» Task: Reproduce each line of the listing exactly.

» Dataset extract:

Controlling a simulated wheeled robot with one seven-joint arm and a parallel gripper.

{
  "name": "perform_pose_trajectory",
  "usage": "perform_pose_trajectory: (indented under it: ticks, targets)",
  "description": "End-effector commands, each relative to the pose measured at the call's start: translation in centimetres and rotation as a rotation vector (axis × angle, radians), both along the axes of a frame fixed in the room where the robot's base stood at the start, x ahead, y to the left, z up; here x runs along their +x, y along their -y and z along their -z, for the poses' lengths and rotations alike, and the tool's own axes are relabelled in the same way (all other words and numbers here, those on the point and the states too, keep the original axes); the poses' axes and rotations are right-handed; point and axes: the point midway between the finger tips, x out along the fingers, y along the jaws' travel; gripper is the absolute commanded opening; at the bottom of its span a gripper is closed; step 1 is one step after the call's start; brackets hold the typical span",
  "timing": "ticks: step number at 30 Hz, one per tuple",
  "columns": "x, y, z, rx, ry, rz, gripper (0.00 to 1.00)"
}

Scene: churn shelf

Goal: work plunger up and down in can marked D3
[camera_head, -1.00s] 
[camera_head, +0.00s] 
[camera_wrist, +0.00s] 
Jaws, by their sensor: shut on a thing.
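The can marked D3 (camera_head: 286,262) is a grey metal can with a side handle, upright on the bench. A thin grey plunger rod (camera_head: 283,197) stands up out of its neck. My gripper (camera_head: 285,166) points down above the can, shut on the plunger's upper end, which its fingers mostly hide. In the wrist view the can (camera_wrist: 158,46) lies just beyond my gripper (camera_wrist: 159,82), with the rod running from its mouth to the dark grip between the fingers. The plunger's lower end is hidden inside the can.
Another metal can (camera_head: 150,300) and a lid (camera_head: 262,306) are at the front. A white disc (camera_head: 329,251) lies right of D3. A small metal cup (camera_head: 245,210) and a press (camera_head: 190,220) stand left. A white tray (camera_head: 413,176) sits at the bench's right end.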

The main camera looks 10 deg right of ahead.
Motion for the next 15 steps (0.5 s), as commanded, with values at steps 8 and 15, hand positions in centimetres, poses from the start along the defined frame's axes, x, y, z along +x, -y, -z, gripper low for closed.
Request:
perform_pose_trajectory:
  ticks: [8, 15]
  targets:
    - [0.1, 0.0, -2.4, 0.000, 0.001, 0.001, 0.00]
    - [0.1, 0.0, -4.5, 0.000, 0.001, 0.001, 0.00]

» Answer to the exercise:
Controlling a simulated wheeled robot with one seven-joint arm and a parallel gripper.

{
  "name": "perform_pose_trajectory",
  "usage": "perform_pose_trajectory: (indented under it: ticks, targets)",
  "description": "End-effector commands, each relative to the pose measured at the call's start: translation in centimetres and rotation as a rotation vector (axis × angle, radians), both along the axes of a frame fixed in the room where the robot's base stood at the start, x ahead, y to the left, z up; here x runs along their +x, y along their -y and z along their -z, for the poses' lengths and rotations alike, and the tool's own axes are relabelled in the same way (all other words and numbers here, those on the point and the states too, keep the original axes); the poses' axes and rotations are right-handed; point and axes: the point midway between the finger tips, x out along the fingers, y along the jaws' travel; gripper is the absolute commanded opening; at the bottom of its span a gripper is closed; step 1 is one step after the call's start; brackets hold the typical span",
  "timing": "ticks: step number at 30 Hz, one per tuple",
  "columns": "x, y, z, rx, ry, rz, gripper (0.00 to 1.00)"
}

Scene: churn shelf

Goal: work plunger up and down in can marked D3
[camera_head, -1.00s] 
[camera_head, +0.00s] 
[camera_wrist, +0.00s] 
Jaws, by their sensor: shut on a thing.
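The can marked D3 (camera_head: 286,262) is a grey metal can with a side handle, upright on the bench. A thin grey plunger rod (camera_head: 283,197) stands up out of its neck. My gripper (camera_head: 285,166) points down above the can, shut on the plunger's upper end, which its fingers mostly hide. In the wrist view the can (camera_wrist: 158,46) lies just beyond my gripper (camera_wrist: 159,82), with the rod running from its mouth to the dark grip between the fingers. The plunger's lower end is hidden inside the can.
Another metal can (camera_head: 150,300) and a lid (camera_head: 262,306) are at the front. A white disc (camera_head: 329,251) lies right of D3. A small metal cup (camera_head: 245,210) and a press (camera_head: 190,220) stand left. A white tray (camera_head: 413,176) sits at the bench's right end.

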The main camera looks 10 deg right of ahead.
Motion for the next 15 steps (0.5 s), as commanded, with values at steps 8 and 15, hand positions in centimetres, poses from the start along the defined frame's axes, x, y, z along +x, -y, -z, gripper low for closed.
Request:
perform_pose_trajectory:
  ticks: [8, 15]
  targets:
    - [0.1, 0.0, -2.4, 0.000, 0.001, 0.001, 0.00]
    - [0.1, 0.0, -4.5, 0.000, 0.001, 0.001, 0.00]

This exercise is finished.